W I T N E S S E T H:    

WHEREAS, the Company and Executive entered into an amended and restated employment agreement, dated December 18, 2008 (the “Prior Employment Agreement”);
WHEREAS, the Company desires that Executive continue to be employed as Executive Vice President, General Counsel and Corporate Secretary of the Company, and the Company and Executive desire to amend the Prior Employment Agreement to revise Section 15 of the agreement; and
WHEREAS, the Company and Executive desire to replace and supersede the Prior Employment Agreement in its entirety and enter into this Second Amended and Restated Employment Agreement (the “Agreement”) providing for the terms of Executive’s employment by the Company.

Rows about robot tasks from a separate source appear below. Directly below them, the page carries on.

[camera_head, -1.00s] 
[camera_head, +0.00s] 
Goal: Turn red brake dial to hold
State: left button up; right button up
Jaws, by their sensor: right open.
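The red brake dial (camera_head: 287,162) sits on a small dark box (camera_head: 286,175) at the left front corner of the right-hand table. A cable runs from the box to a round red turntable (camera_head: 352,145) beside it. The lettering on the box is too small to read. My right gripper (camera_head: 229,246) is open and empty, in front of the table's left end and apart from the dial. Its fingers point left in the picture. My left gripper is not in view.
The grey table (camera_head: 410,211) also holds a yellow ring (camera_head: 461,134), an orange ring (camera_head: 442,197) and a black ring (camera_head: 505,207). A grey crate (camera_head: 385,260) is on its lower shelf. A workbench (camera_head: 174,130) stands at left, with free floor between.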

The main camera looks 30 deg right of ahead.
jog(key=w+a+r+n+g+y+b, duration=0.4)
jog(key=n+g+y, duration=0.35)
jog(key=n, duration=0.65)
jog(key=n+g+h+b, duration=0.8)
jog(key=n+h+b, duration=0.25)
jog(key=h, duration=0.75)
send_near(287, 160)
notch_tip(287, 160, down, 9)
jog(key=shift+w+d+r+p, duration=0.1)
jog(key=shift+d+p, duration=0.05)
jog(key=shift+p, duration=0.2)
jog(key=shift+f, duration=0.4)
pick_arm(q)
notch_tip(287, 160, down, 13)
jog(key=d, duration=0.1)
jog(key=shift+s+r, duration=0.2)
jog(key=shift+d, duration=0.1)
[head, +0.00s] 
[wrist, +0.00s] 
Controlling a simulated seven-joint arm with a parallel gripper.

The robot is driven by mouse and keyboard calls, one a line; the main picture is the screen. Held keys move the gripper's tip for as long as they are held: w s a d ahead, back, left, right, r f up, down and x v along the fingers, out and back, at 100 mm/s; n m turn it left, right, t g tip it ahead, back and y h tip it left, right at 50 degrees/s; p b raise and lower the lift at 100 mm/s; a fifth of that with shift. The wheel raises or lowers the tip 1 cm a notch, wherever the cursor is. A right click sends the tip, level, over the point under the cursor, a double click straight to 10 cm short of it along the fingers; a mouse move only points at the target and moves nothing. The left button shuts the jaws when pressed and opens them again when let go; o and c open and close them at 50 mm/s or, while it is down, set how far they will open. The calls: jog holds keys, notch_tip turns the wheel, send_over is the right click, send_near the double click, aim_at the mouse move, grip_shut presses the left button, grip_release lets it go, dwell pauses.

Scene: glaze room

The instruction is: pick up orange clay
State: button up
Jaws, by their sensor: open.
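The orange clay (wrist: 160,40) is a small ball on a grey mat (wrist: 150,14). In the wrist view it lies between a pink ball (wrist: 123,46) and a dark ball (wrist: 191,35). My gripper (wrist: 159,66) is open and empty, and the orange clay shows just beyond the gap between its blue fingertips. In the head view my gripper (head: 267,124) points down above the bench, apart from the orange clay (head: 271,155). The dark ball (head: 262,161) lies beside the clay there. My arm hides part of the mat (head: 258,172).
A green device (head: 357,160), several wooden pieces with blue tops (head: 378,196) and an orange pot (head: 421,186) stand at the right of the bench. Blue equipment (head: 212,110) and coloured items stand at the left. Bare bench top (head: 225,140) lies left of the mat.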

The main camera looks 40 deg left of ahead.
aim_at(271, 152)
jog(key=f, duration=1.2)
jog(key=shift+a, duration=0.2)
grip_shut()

NOW, THEREFORE, in consideration of the premises and mutual covenants contained herein and for other good and valuable consideration, the parties agree as follows:
1.    Term of Employment. Except for earlier termination as provided in Section 7 hereof, Executive’s employment under this Agreement shall continue on the same basis as set forth in the Prior Employment Agreement and, as a result, shall end on February 8, 2016 (the “Initial Employment Term”), provided that the Initial Employment Term shall be automatically extended for additional terms of successive one (1) year periods (each, an “Additional Employment Term”) unless the Company or Executive gives written notice to the other at least ninety (90) days prior to the expiration of the Initial Employment Term or then-current Additional Employment Term that Executive’s employment shall not be so extended. The Initial Employment Term and each Additional Employment Term shall be referred to herein as the “Employment Term.”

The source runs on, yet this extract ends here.